## Exercise description
Filter this data down to the lines that hold "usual", and copy them.
··· Source data
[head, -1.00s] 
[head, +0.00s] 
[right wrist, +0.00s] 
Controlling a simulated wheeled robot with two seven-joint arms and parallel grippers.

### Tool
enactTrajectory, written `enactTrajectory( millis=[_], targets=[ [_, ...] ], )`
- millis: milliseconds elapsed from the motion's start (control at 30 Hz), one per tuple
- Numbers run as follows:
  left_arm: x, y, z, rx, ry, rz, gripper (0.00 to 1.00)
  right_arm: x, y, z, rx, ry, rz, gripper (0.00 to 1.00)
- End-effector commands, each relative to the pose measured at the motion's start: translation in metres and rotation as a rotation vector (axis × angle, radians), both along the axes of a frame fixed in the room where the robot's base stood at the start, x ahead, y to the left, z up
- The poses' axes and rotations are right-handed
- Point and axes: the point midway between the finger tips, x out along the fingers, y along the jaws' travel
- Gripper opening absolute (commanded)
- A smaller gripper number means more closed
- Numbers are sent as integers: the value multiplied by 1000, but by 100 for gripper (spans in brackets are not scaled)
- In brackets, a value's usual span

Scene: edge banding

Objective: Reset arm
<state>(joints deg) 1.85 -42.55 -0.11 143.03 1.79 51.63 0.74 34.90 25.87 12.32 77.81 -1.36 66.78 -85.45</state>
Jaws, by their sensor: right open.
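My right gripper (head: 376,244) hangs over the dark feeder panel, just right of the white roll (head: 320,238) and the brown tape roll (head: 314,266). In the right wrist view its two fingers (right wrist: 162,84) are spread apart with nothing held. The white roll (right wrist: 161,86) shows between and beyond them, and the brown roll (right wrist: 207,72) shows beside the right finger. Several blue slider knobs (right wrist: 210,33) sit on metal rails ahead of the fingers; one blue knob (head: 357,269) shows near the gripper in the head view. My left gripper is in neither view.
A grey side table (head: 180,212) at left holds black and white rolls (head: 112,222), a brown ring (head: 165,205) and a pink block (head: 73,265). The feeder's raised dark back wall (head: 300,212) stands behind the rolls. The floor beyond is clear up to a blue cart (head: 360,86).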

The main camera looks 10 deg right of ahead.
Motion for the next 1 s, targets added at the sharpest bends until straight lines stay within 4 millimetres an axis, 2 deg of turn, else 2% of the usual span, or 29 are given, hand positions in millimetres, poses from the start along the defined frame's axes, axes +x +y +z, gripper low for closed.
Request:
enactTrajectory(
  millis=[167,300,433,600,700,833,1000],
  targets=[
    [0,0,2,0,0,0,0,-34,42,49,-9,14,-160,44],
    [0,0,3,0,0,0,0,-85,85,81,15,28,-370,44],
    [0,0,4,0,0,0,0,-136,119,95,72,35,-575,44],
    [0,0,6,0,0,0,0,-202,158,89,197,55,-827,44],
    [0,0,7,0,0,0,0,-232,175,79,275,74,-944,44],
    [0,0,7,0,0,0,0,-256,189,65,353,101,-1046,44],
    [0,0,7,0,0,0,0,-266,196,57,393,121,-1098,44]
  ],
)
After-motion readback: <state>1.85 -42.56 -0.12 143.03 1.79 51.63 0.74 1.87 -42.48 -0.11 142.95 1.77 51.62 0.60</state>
······
## Answer to the problem
- In brackets, a value's usual span
Motion for the next 1 s, targets added at the sharpest bends until straight lines stay within 4 millimetres an axis, 2 deg of turn, else 2% of the usual span, or 29 are given, hand positions in millimetres, poses from the start along the defined frame's axes, axes +x +y +z, gripper low for closed.

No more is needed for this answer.